Five months ago now, and before the publication of a book My Dear Bomb, part fiction, part biography/autobiography, I interviewed him in Paris on 3 October, and the celebratory occasion of his 68th birthday. Yohji was in that city to put on his show – he travels there from his Tokyo office and home four times each year – his first since "the accident" as he put it, obliquely enough. In October 2009 he was rescued from bankruptcy at the eleventh hour by the Japanese private equity fund Integral Corp, which has since set about partnering and restructuring his business. "I've had my company for over 30 years and I consider myself a designer first," he told Women's Wear Daily at the time. "I think one reason the company has come to this is that I left too much to others. I was told about the positive things but the bad things didn't reach my ears."

The motivation behind the volume in question appears to have been an attempt to find peace on the designer's part. A remarkably open and unassuming affair – it's a small black paperback with only the odd illustration – it has about as much in common with the glossy coffee table-sized fashion tome as Yohji's clothes do with the rest of that world's.

The preface takes the form of an exchange of letters between the designer and the aforementioned Wenders. "Dear Yohji," the latter writes. "I write to you today after having read in the press about the financial troubles your companies have encountered... I was very troubled to hear that you lost ownership of your firm..." "I did lose ownership," Yamamoto replies, "but on the other hand, I feel like I've been relieved of a heavy burden. There won't be any family battles over money issues involving the inheritance or the stock. Physically, too, I feel 10 times better than I did last year. I consider this turning point the beginning of my final chapter."

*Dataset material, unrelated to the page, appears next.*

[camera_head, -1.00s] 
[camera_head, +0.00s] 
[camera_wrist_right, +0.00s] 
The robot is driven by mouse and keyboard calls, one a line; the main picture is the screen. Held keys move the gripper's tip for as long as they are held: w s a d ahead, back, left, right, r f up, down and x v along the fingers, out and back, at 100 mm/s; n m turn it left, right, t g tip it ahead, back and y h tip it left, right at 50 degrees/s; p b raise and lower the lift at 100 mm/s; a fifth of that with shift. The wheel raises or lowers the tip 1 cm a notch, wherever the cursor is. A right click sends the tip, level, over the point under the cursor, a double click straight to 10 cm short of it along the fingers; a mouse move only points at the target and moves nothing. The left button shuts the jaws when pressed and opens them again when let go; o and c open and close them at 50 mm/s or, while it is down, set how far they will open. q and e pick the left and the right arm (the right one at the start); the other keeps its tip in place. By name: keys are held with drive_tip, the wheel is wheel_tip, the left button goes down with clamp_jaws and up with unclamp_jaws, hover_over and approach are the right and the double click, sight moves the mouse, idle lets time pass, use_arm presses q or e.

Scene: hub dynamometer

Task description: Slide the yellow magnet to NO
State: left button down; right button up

Yohji Yamamoto was born in Shinjuku Prefecture, Tokyo, in 1943. His father was drafted and killed in the Second World War. "While I was an infant, he was conscripted and served, and his remains were never returned to us. Buried in his empty grave is the Leica camera he so adored." After completing a law degree at Keio University, Yamamoto worked for his mother before starting up his own company. "I grumbled silently to myself about the impossibility of reproducing the magazine look. I hated it. Intensifying my annoyance was the fact that the shop was in the Kabukicho area of Shinjuku, a place overflowing with women whose job it was to titillate male customers. They had shaped my image of womanhood since childhood and I was therefore determined at all costs to avoid creating the cute, doll-like women that some men so adore."

Instead, Yohji's work was inspired by Japanese workwear and the photographs of August Sander. "When I began to make clothing, my single thought was to have women wear what was thought of as men's clothing. In those days, Japanese women wore, as matter of course, imported feminine clothing, and I simply detested that fact." His mother's own wardrobe also played its part. "She wore nothing but black mourning clothes and I would watch as the hem of her skirt fluttered."

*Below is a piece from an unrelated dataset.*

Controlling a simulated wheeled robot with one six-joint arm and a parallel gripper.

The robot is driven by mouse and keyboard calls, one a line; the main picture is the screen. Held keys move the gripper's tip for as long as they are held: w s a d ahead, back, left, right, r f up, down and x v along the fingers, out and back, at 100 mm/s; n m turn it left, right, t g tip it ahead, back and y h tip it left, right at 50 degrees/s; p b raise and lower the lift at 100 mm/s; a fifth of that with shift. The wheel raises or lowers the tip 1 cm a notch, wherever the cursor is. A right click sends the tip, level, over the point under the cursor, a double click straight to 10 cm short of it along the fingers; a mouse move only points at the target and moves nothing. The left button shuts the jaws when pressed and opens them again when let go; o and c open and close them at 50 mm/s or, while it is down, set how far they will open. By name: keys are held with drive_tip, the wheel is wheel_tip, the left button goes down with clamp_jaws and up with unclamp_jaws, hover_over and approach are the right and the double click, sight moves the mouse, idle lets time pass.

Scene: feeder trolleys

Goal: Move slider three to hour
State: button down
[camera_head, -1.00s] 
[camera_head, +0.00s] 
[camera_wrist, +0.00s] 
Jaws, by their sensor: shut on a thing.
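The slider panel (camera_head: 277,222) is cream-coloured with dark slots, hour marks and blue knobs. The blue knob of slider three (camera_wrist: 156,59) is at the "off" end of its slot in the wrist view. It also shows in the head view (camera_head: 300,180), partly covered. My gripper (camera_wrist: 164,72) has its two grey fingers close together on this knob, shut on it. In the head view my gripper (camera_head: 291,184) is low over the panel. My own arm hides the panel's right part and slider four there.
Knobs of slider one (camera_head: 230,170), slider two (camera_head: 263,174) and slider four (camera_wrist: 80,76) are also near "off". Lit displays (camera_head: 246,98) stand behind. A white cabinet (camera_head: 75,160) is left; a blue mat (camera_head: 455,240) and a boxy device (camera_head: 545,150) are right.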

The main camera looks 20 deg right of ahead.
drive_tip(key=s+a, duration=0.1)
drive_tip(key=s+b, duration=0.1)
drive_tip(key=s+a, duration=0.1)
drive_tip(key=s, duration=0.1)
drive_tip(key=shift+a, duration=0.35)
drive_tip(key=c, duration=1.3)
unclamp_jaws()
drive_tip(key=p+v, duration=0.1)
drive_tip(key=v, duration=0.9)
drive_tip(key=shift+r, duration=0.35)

It is 30 years since Yohji Yamamoto burst onto the international fashion circuit and he has well and truly fulfilled his aim. Relieved, by the recent turn of events, from the pressures of running a business he is free to work on his collections – in his spare time he smokes like a trooper, is partial to whisky and is a respected musician/songwriter. He has, in the past, provided the live guitar soundtrack to his own show.

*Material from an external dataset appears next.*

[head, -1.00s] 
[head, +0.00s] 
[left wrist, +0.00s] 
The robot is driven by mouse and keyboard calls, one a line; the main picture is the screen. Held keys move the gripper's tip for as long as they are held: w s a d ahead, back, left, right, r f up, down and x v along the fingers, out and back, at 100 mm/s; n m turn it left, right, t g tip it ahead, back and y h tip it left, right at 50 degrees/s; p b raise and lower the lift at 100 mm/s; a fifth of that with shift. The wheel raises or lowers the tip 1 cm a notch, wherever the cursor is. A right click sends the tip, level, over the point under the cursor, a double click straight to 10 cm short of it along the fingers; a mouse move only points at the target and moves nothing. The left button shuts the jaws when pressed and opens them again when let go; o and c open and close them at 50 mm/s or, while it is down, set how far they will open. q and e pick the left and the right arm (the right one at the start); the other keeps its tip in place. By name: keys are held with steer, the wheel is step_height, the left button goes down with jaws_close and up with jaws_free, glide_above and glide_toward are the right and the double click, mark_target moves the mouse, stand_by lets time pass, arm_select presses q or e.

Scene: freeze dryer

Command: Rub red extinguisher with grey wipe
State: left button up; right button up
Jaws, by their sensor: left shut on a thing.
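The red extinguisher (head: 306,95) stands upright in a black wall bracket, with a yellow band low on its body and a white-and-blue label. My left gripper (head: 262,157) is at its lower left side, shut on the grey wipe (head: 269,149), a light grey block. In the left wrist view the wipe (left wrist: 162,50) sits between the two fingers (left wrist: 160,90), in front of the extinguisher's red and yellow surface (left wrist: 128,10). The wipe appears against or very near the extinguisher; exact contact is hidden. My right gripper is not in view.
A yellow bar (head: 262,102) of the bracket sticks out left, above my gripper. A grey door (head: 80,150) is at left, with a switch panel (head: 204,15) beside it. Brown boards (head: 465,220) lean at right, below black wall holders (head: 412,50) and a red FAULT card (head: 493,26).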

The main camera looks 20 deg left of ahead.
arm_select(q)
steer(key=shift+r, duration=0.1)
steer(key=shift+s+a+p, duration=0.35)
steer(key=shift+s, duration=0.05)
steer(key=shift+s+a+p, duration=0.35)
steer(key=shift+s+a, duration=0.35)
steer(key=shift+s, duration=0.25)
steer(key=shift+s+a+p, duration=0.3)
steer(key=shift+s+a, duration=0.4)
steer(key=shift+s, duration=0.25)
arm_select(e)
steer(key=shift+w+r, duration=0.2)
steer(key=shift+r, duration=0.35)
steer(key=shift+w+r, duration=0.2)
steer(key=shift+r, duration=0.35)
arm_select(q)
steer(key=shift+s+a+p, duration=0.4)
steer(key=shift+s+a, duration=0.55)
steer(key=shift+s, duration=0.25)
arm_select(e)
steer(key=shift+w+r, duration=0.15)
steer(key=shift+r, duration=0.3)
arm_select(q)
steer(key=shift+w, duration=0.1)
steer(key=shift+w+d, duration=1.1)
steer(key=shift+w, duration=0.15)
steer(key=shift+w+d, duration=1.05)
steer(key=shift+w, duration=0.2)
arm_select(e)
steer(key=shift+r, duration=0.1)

And what does this eminent designer think of the fashion industry as it is now? "I always said I didn't care about the market but I should have kept on top of the way it was changing," he says. "I felt that beautiful things were disappearing every day. My friends are wearing bad clothes because they are nicely advertised and driven by the power of money. Money makes money, advertising make merchandise, TV makes fashion and has such power."

Yamamoto has a daughter – Limi Feu, who has her own fashion line – and two sons. His work continues to drive him, however.

"I think the most important thing is that I have to continue to do the same thing, to send out the same message, to remind people that I am still here. Then people who are not so enamoured by the market might think, Yohji always does something creative, he doesn't follow fashion or the trends, he has never followed fashion or the trends. Maybe I can be like that. Maybe that's enough. To keep on going by myself, for myself and hope that makes a difference to the people who doubt."

He says he wishes he had worked harder to change the world but it's safe to say that, over the past three decades, he has altered its appearance at least in part. And anyone with more than a passing interest in fashion must surely acknowledge the passion, strength and humanity of both this exceptional man and his clothes.

Yohji Yamamoto, Victoria & Albert Museum, Making Waves, Wapping Project, Yohji's Women, Wapping Bankside, all from 12 March.